Provided data -
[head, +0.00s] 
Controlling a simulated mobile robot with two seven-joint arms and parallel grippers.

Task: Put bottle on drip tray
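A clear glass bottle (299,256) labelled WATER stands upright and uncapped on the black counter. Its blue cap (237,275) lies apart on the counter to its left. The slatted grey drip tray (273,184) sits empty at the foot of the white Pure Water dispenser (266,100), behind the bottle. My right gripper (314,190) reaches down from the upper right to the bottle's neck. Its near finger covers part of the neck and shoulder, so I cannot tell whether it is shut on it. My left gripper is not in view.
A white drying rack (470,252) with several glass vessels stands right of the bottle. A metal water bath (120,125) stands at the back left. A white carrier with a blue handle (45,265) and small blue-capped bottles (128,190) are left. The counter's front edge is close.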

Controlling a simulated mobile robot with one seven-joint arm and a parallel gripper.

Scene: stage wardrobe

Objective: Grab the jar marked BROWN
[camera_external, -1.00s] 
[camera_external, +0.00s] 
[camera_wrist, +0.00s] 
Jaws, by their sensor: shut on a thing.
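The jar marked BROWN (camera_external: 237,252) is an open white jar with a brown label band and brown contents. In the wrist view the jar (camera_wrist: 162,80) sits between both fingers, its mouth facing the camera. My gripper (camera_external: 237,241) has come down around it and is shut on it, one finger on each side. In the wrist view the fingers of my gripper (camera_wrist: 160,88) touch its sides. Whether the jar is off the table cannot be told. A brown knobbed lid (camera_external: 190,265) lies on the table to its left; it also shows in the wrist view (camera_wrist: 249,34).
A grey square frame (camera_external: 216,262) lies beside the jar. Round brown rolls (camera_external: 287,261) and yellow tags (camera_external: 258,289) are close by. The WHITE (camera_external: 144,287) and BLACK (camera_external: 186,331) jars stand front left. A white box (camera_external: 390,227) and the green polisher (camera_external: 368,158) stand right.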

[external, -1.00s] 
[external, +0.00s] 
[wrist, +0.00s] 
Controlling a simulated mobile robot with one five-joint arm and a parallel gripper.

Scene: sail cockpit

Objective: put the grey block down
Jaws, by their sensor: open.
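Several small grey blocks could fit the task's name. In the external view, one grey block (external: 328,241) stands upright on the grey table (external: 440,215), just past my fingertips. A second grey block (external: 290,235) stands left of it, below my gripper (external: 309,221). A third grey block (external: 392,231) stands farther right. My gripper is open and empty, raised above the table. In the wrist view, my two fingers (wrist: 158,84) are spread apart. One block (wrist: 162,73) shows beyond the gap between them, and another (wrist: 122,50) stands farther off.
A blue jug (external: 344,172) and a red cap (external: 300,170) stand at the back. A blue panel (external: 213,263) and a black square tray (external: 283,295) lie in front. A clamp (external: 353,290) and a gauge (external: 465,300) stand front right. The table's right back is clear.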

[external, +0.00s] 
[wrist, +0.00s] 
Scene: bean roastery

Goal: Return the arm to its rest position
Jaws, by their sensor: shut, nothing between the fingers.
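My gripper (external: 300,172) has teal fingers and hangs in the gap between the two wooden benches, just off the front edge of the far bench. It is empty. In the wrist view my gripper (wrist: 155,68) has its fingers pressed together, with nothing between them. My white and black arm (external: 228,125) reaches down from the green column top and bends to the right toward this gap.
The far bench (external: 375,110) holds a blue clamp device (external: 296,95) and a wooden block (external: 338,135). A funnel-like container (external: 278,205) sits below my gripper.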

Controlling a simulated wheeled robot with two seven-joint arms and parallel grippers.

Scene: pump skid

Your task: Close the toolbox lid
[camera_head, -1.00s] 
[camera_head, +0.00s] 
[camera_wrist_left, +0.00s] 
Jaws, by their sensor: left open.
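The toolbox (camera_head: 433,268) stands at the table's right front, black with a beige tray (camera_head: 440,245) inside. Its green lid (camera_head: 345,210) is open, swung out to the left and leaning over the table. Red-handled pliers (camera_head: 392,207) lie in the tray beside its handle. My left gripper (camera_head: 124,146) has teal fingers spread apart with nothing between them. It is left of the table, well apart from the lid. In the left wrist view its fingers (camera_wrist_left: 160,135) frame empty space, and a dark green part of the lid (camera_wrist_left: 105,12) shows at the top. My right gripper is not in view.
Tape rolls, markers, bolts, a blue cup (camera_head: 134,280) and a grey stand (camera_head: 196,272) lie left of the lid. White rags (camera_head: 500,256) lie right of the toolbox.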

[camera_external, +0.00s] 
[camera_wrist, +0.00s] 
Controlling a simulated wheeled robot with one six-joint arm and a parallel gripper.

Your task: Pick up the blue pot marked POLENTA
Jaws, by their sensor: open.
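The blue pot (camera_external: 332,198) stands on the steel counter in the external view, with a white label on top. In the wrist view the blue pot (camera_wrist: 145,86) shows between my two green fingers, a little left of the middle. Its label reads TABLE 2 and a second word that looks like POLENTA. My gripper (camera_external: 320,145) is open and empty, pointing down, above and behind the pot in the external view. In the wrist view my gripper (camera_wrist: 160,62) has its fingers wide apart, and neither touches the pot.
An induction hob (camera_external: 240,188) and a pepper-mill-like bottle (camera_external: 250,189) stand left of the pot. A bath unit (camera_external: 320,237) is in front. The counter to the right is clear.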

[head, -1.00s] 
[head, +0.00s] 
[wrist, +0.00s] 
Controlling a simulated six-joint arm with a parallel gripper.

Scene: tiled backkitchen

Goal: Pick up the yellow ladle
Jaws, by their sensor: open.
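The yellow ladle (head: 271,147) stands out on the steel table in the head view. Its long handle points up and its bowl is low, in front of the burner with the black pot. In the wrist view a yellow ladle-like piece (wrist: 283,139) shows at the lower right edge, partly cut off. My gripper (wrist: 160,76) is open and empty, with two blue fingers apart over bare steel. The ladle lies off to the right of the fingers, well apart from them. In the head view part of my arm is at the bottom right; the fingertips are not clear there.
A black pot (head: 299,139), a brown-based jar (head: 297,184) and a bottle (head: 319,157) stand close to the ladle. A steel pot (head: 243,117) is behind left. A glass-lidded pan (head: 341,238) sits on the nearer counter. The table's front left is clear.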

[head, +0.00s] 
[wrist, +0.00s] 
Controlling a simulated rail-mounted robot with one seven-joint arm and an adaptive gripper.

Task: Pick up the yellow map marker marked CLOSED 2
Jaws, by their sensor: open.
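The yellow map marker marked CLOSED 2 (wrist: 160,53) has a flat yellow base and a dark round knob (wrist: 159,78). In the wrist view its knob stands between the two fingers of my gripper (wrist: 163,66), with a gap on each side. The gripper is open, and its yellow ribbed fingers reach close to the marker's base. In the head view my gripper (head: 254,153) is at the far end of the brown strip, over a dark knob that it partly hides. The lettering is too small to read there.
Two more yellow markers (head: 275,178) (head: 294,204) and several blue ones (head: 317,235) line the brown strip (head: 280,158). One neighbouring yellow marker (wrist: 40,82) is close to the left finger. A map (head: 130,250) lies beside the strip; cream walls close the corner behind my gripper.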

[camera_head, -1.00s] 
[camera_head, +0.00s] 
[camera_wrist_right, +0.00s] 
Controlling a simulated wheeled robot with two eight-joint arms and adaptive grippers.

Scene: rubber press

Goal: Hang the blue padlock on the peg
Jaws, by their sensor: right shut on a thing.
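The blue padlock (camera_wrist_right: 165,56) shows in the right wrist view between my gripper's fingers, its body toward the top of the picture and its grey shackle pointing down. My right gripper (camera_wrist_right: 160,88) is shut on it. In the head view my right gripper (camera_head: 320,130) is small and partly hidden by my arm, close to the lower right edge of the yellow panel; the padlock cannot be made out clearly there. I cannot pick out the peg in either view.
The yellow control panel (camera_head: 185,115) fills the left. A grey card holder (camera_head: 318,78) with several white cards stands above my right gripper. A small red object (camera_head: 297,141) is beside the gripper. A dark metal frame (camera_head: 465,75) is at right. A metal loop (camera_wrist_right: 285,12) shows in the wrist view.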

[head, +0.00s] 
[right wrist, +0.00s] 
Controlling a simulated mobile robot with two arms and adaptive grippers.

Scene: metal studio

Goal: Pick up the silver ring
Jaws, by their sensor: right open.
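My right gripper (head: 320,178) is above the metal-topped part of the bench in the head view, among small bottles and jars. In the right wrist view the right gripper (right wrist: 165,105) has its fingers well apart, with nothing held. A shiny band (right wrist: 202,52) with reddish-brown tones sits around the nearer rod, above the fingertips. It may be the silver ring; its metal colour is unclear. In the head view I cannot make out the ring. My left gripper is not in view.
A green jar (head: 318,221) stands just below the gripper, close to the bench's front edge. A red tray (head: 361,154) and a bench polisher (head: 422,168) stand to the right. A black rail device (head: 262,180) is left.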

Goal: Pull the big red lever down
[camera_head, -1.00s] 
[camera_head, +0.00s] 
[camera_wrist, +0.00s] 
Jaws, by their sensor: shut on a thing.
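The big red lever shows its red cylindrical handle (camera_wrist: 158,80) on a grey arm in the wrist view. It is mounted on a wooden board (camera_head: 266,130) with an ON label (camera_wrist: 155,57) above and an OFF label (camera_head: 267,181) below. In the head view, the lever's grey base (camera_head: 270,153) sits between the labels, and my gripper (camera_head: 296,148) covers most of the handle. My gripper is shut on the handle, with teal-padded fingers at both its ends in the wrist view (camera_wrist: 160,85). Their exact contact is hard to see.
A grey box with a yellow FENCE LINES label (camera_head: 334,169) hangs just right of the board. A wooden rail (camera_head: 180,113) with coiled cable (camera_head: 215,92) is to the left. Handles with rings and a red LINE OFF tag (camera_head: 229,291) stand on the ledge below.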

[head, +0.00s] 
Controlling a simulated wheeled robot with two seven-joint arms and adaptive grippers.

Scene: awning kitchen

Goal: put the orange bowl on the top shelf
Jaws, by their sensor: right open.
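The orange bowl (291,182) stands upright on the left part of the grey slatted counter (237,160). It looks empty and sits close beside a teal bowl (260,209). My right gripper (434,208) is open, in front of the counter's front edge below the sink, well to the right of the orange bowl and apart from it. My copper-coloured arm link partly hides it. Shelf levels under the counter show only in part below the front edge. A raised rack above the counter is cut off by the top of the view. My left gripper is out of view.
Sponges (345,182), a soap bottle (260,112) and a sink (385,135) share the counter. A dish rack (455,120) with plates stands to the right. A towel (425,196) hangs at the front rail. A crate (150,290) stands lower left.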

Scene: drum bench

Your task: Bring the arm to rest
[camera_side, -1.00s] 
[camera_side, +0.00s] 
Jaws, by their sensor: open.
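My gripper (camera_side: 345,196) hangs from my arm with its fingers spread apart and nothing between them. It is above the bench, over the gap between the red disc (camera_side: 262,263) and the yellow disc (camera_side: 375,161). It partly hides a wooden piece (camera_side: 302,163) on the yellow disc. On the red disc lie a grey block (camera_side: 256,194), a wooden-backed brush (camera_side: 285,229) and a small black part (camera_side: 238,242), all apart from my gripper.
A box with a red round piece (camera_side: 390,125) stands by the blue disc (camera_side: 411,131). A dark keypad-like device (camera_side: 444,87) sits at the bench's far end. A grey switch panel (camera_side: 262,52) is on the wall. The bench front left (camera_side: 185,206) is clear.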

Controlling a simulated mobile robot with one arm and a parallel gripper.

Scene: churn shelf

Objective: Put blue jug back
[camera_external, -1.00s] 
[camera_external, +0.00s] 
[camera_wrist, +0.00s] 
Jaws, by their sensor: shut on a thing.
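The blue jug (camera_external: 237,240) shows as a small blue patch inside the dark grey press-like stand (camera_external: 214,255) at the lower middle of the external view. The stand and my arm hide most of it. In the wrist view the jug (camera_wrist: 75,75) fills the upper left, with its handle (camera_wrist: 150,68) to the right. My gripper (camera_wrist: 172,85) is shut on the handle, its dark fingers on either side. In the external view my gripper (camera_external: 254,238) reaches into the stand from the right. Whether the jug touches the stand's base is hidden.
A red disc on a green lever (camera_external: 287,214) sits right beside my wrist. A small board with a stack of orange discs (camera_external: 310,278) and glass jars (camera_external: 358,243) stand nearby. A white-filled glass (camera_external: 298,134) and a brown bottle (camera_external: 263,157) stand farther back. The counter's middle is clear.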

Problem requirements - Return only the exact lines from the opening of the records through the line that contains "Controlling a simulated mobile robot with two seven-joint", both included.

Completed exercise -
[head, +0.00s] 
Controlling a simulated mobile robot with two seven-joint arms and parallel grippers.

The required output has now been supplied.